Bu haftaki yazımın konusu insanlık hallerimiz ve limitlerimiz. Limitlerimiz bizi keşif yolculuğunda ele veriyor. Kendini adım adım tanırken, ipin ucunu yakalayıp fark edersen, yumak iyice çözülüp seni kendine döndürüyor. Hep diyorum ya, bir süre sonra hayatın kendisi yoga. Öğrencilerime derslerde aktardığım bir cümle geldi aklıma. Paul Grilley’in insan hallerine dair güzel bir tanımlaması var. Bireyler ikiye ayrılıyor: 1-Kara Şövalye’ler, 2- Panda’lar...

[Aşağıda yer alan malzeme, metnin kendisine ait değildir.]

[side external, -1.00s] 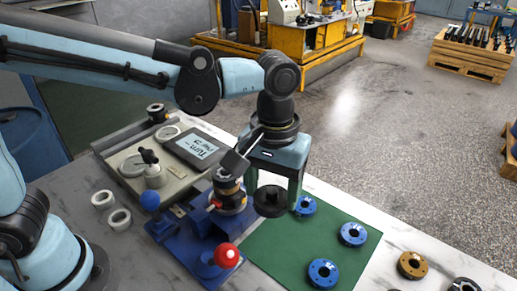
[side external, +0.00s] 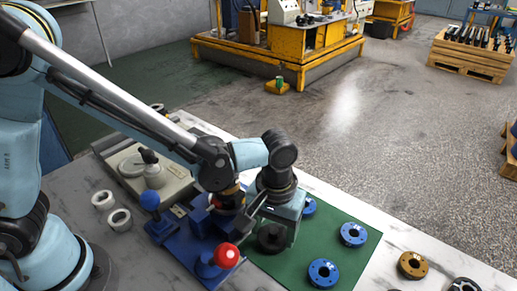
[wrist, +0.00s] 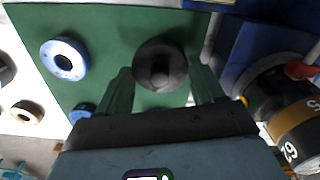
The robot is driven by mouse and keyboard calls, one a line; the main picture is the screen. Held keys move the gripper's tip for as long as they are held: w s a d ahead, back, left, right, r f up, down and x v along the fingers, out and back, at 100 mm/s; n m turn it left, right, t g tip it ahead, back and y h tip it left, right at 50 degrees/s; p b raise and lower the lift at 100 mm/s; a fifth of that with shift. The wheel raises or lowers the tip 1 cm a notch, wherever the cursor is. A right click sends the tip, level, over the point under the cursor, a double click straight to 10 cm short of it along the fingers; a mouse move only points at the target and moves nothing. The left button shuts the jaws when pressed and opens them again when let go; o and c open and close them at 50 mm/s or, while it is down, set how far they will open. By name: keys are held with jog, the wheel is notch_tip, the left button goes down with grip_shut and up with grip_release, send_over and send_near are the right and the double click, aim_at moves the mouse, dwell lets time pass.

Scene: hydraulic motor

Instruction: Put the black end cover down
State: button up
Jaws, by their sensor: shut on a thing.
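The black end cover (side external: 271,238) is a dark round disc with a raised hub. My gripper (side external: 278,232) is shut on it, fingers pointing down, over the left part of the green mat (side external: 292,262). In the wrist view the cover (wrist: 160,50) sits between the two green fingers (wrist: 163,84), with the mat behind it. The cover is low, at or just above the mat; I cannot tell if it touches. My arm hides part of the motor in the blue fixture.
Blue ring covers (side external: 353,234) (side external: 323,273) lie on the mat, another (side external: 308,206) close behind my gripper. The blue fixture (side external: 205,240) with a red ball knob (side external: 226,256) stands just left. A bronze cover (side external: 412,265) lies right of the mat. The mat's middle is free.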

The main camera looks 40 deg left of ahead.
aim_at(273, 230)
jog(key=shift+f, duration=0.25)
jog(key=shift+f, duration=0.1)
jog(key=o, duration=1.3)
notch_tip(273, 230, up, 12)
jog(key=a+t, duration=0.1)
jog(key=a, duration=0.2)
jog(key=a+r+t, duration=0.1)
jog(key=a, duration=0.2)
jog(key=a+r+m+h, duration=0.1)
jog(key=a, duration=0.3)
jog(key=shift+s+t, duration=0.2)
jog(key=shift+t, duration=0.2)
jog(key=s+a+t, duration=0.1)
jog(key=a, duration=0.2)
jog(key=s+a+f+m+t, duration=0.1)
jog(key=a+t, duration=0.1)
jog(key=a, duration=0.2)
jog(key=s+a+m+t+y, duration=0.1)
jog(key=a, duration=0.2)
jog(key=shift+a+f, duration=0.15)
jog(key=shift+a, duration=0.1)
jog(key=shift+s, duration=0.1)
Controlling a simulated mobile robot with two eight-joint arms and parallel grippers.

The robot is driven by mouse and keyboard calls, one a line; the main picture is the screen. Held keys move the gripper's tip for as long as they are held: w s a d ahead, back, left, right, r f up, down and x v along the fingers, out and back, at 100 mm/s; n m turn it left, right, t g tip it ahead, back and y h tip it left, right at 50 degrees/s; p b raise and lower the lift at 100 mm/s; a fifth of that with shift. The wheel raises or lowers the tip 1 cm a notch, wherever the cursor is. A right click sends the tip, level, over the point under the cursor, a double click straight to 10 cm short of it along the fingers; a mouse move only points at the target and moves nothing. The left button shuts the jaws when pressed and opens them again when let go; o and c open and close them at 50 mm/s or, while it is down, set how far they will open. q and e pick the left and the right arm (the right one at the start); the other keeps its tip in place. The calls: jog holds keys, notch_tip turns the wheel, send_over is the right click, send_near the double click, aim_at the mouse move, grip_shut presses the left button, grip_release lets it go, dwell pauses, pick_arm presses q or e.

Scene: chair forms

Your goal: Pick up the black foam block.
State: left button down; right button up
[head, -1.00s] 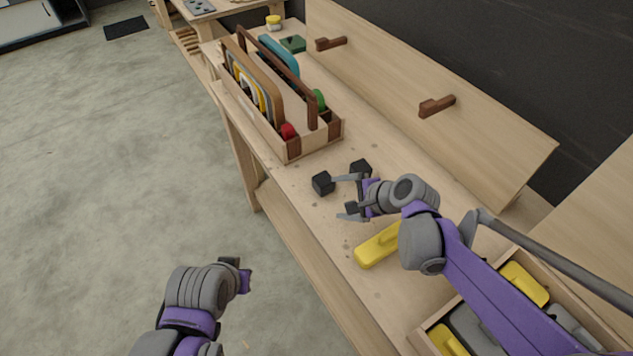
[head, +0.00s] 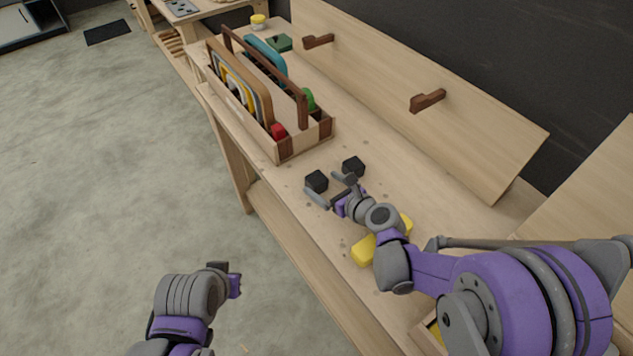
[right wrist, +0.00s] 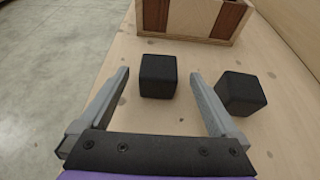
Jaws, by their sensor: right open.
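Two black foam blocks lie on the wooden workbench, one on the left (head: 316,181) and one on the right (head: 353,166). In the right wrist view, the left block (right wrist: 158,76) shows between the fingertips, and the right block (right wrist: 241,93) lies outside the right finger. My right gripper (head: 323,185) is open and empty, its fingers (right wrist: 160,80) reaching toward the left block. Contact cannot be made out. My left gripper (head: 230,280) hangs over the floor at lower left; its jaw opening is unclear.
A wooden caddy (head: 290,150) with upright boards stands just beyond the blocks. A yellow tool (head: 365,250) lies under my right arm. A leaning panel (head: 460,130) with brown handles borders the bench's back.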

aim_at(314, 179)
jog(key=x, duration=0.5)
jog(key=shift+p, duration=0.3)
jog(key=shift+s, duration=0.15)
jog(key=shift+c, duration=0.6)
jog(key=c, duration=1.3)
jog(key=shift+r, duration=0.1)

“Yoga yapmak, daha fazla esnek olmak veya derslerde en zor hareketleri yapan en güçlü kişi olmak değil”; bunu öğrenmem zaman aldı. Ama bugün bunun ne kadar gerçek olduğunu biliyorum. Asanalar (yoga duruşları), bedenimizle daha fazla temasta olmak ve zihni sakinleştirmek için bir araç sadece. Her gün aynı mıyız? Her gün farklı hissettiğinizi zaten siz biliyorsunuz. Onun için hayatın içinde de aynı yoga yaparak, sürece teslim olmak, sınırlarımızı bilmek, aşırı yük almamak, taşıyacağımız kadar sorumluluk almak bence en sağlıklısı. Bunun için de kim olduğumuzla ve ne olduğumuzla da yakınlaşmak gerekiyor. Çünkü beden, zihin ve ruh bir bütünlük içindeler. Açıkçası ben de kara şövalye ruhumu dinleyip, konuşup, anlaşmaya karar verince işler yoluna girdi gibi gözüküyor. Kendimi iyileştirip, eğitme yolunda, iç sesimin sessiz tanığıyım ben. Kara şövalye ruhumu Panda ruhuma teslim etmek yerine, ikisinin arasında bir yol bulup dengede kalmak, bana daha anlamlı ve daha huzurlu geliyor. Derslerde tanıklık ettiğim her beden, kendimi de görmemi sağlıyor. Her gün yeni bir şey öğreniyorum, kendime ve insana dair.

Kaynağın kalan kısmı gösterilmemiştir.